In detail, Tables 5 and 6 for the home and away model, respectively, report the average values for AUC, estimated coefficients of the two models expressed by left and right leaves, respectively, and the split threshold, considering the results from the 4-fold cross validation and the proposed “rolling” cross-validation. Results from the original models, also reported in Tables 5 and 6, are very close to the average values from both 4-fold cross validation (based on averaging the 3 models producing splits) and the “rolling” cross validation, confirming the stability of results.

Table 5 Results obtained from the original model for the home matches, and average results from the 4-cross validation (CV) and the proposed “rolling” cross validation (Rolling CV) procedures
Table 6 Results obtained from the original model for the away matches, and average results from the 4-cross validation (CV) and the proposed “rolling” cross validation (Rolling CV) procedures

The two trees displayed in Figs. 8 and 9 are very easy to read and their straightforward interpretability is an added value when these tools are delivered to coaches or the team management as support for their strategic decisions. The home model in Fig. 8 will drive decisions when a team is playing a home match, while the away model in Fig. 9 will support decisions if the team is playing away.

First of all, interestingly in both trees the threshold is not zero but is negative. This suggests that the threshold is favorable to the home team; indeed, in both trees, the leaf on the right contains matches where the home team is expected to have an advantage over the away team. On the contrary, in all the matches belonging to the left leaf, the home team is expected to have a disadvantage. The bonus for the home team, related to the negative threshold, is due to the presence, in the right leaf, of matches with a slightly negative diff deriving from a relative frequency of victories for the home team -up to that match- (slightly) lower than the relative frequency of victories for the away team.

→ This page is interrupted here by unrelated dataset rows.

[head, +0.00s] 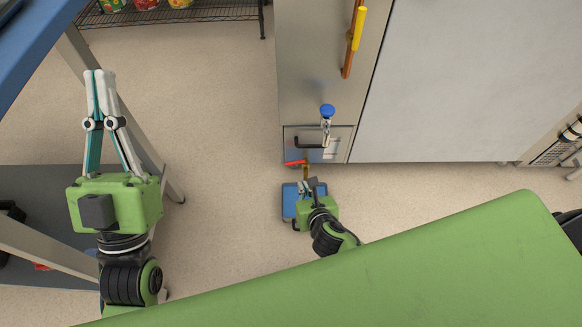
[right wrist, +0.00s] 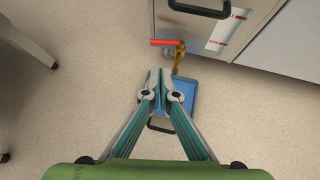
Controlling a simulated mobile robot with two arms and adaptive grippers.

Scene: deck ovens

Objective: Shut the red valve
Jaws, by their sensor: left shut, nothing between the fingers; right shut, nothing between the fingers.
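The red valve handle (head: 295,163) sticks out to the left from a brass valve body (head: 306,173) low on the front of the steel oven cabinet. It also shows in the right wrist view (right wrist: 165,42), lying level across the picture, with the brass body (right wrist: 179,60) at its right end. My right gripper (head: 311,182) is shut and empty, just in front of the valve. In the right wrist view its fingertips (right wrist: 159,72) point up towards the handle, with a visible gap between them. My left gripper (head: 99,74) is shut and empty, far to the left.
A blue tray-like object (head: 289,200) with a black handle lies on the floor below the valve. A blue-knobbed valve (head: 327,111) and a black drawer handle (head: 310,145) are above it. A yellow-handled pipe (head: 358,28) is higher up. Open floor lies left of the cabinet.

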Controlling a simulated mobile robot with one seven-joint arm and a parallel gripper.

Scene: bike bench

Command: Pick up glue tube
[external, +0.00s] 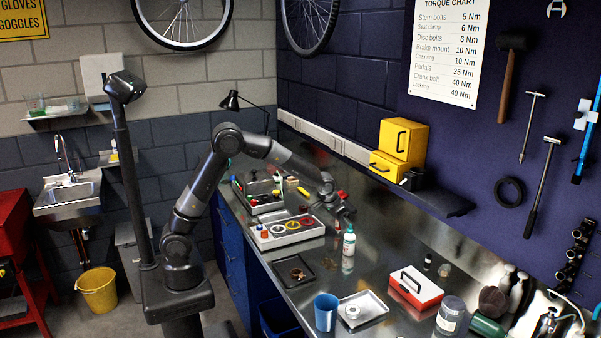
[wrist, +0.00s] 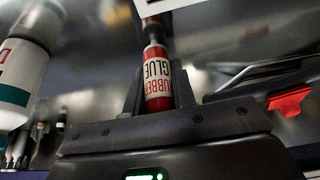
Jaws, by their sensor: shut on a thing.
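The glue tube (wrist: 158,82) is red with a white band that reads "RUBBER GLUE" and a dark cap. In the wrist view it stands between the two fingers of my gripper (wrist: 163,95), which is shut on it. In the external view my gripper (external: 340,207) is over the metal bench, behind the white bottle with a teal band. The tube is too small there to make out clearly, and I cannot tell whether it touches the bench.
The white bottle (external: 349,246) stands close in front of my gripper. A tray with coloured rings (external: 290,239) lies to the left. A small dark tray (external: 294,271), a blue cup (external: 326,312) and a red-and-white box (external: 415,288) are nearer. A dark shelf (external: 440,197) juts out at right.

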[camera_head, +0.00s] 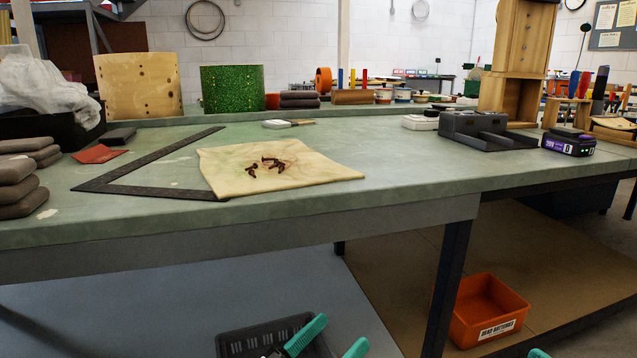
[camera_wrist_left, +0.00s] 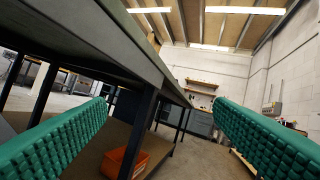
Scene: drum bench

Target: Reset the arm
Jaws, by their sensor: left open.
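My left gripper (camera_head: 342,330) shows at the bottom of the head view, low in front of the bench and below its top. Its two teal fingers are apart. In the left wrist view the ribbed teal fingers (camera_wrist_left: 160,108) stand wide apart at both sides, with nothing held between them. A small teal tip (camera_head: 538,353) shows at the bottom right edge of the head view, probably of my right gripper. The rest of that gripper is out of frame, so its jaw state is hidden.
The green bench top (camera_head: 420,165) carries a cloth (camera_head: 320,178) with several screws, a metal square (camera_head: 140,188) and a battery (camera_head: 568,142). Below are a dark crate (camera_head: 232,343) beside my left gripper and an orange bin (camera_head: 478,325). The bench underside (camera_wrist_left: 135,50) runs close by.

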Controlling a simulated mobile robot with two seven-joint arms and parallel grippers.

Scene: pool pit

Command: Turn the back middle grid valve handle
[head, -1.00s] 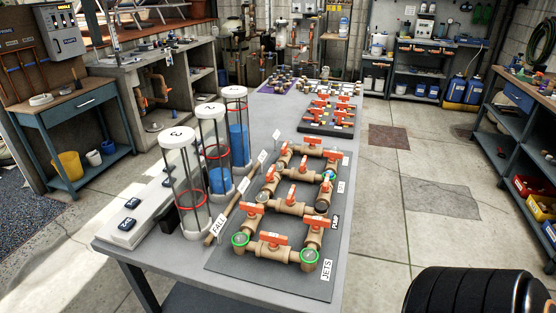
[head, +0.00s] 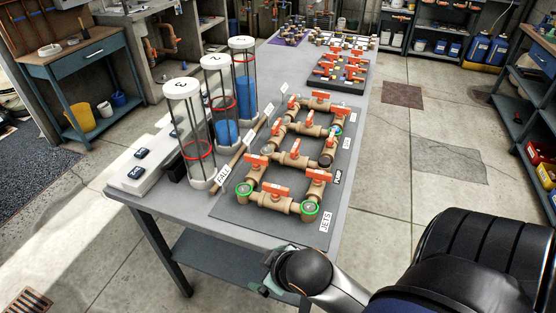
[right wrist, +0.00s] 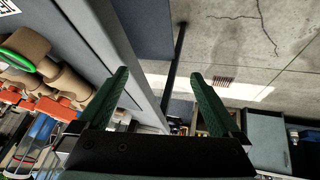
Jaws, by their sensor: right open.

Concerning the estimated coefficients, results show that, in general, the first factor offers a high contribution in winning the match, as expected, while the contributions of other three factors are lower and roughly equal to each other. This contradicts, in some way, the weights proposed by Oliver (Table 1).

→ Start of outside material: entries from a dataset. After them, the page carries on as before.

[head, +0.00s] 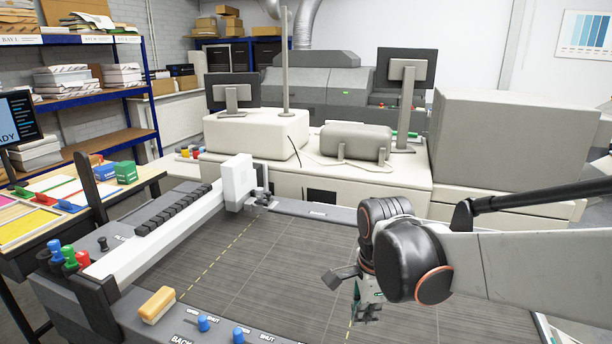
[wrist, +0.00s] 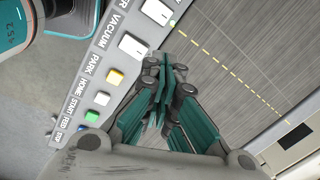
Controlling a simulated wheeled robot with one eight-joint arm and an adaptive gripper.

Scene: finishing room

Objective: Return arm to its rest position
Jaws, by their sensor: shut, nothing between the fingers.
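My gripper (head: 367,306) hangs from my arm over the right part of the dark cutting table (head: 285,262) in the head view. It points down and holds nothing. In the wrist view its teal-and-grey fingers (wrist: 165,75) are closed together. Behind them are the grey table bed and a pale control panel (wrist: 112,70). My arm comes in from the right side of the head view and hides part of the table's right side. The height of the fingertips above the bed is hard to tell.
A white gantry (head: 165,225) with a cutting head (head: 238,182) spans the table's left side. A yellow-topped block (head: 157,305) and blue knobs (head: 203,323) sit along the front edge. Red, green and blue tools (head: 70,256) stand at the left corner. A large grey cabinet (head: 510,140) stands behind my arm.

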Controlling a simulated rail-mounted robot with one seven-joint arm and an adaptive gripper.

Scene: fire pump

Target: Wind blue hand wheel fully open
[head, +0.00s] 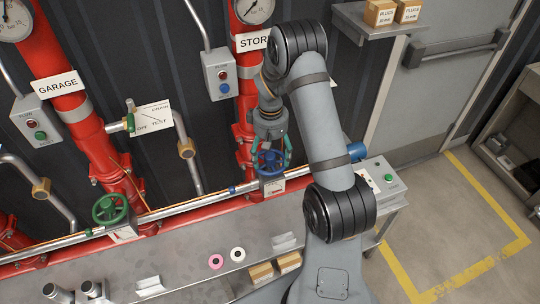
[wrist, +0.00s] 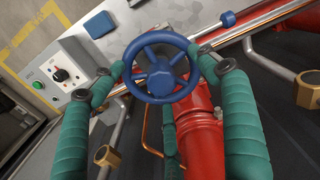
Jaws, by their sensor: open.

Looking for differences in the estimated coefficients of the right and left models, we see that in matches where our team is expected to have an advantage (right leaf in the home model in Fig. 8 if we are playing at home and left leaf of the away model in Fig. 9 if we are playing away), the impact of the first and third factors on our winning probability is higher than in matches where our team is expected to suffer more. On the contrary, the impact of the fourth factor is lower. In other words, the best strategy for winning a game when we are the favorite team (according to the past history of games as measured by the diff index) is to focus on offensive abilities. On the other side, in matches where we are not the favorite team (left leaf in Fig. 8 and right leaf in Fig. 9), offensive skills are less crucial and a defensive strategy, blocking the opponent’s attack, and counting on free throws, can lead to win.

In future research, these simple models can be easily and profitably integrated with other partitioning variables, if available, for example, accounting for differences in teams’ positions in the conference (or division) rankings or in some offensive or defensive characteristics.

It is worth noting that the inclusion of an offset term in the GLM tree can be alternatively pursued by using the PALM tree algorithm for partially additive GLM trees (Seibold et al. 2019), with the difference that PALM integrates the estimation of the global and local effects in an iterative alternating algorithm that iterates between the estimation of the global parameters (for a given tree structure) and the estimation of the tree structure for a given global parameter vector.

8 Conclusions

In this manuscript, we present a methodological innovation to solve the convergence problem of Maximum Likelihood estimation due to (quasi) separation issues we encountered in an empirical analysis of basketball data.

The proposed solution consists in the integration of MOB with Bias Reduction GLM estimation provided by the brglm2 package, ensuring finite estimates in (quasi) separation situations. We used this solution in the application of MOB to a large NBA dataset, in order to investigate how the Oliver’s Four Factors importance changes on the basis of the balance of power between two teams competing in each match. Of course, if the aim of the study had been only the investigation of a basketball analytics issue, other statistical or algorithmic models (for example, Generalized Additive Models) could also serve the purpose, perhaps more easily.

We analysed two different models with the result of the match as the dependent variable. The first model can be used by the coaching staff to prepare home matches (using the home team’s Four Factors as predictors), the second one to make decisions about the best strategy in away matches (using the opponent team’s Four Factors).

In both cases, we used the diff index as the partitioning variable; it is defined, for each match, as the difference between victory relative frequencies for the home and the away team, considering previous games of the same season.

The whole dataset was used to calculate the diff index, but only matches of the second half of each season were used as observations in the model; second half seasons from 2004–2005 to 2017–2018 were used for training, while second half seasons 2018–2019 and (part of) 2019–2020 were used for testing.

Results illustrate how local models provided by MOB offer a good interpretation power, showing how the Four Factors’ weights only slightly change when the difference in class between the two teams involved in a match is considered.

Further research will be devoted to include other partitioning variables in the models, in order to add information on the offensive or defensive abilities of the two teams, or external information, such as, for example, changes in the teams’ rosters, changes in the coaching staff, position in the conference or division rankings. Other definitions of the diff index could also be explored, varying the k parameter in order to account for a rolling estimate of the diff index including, for example, the previous four or five games.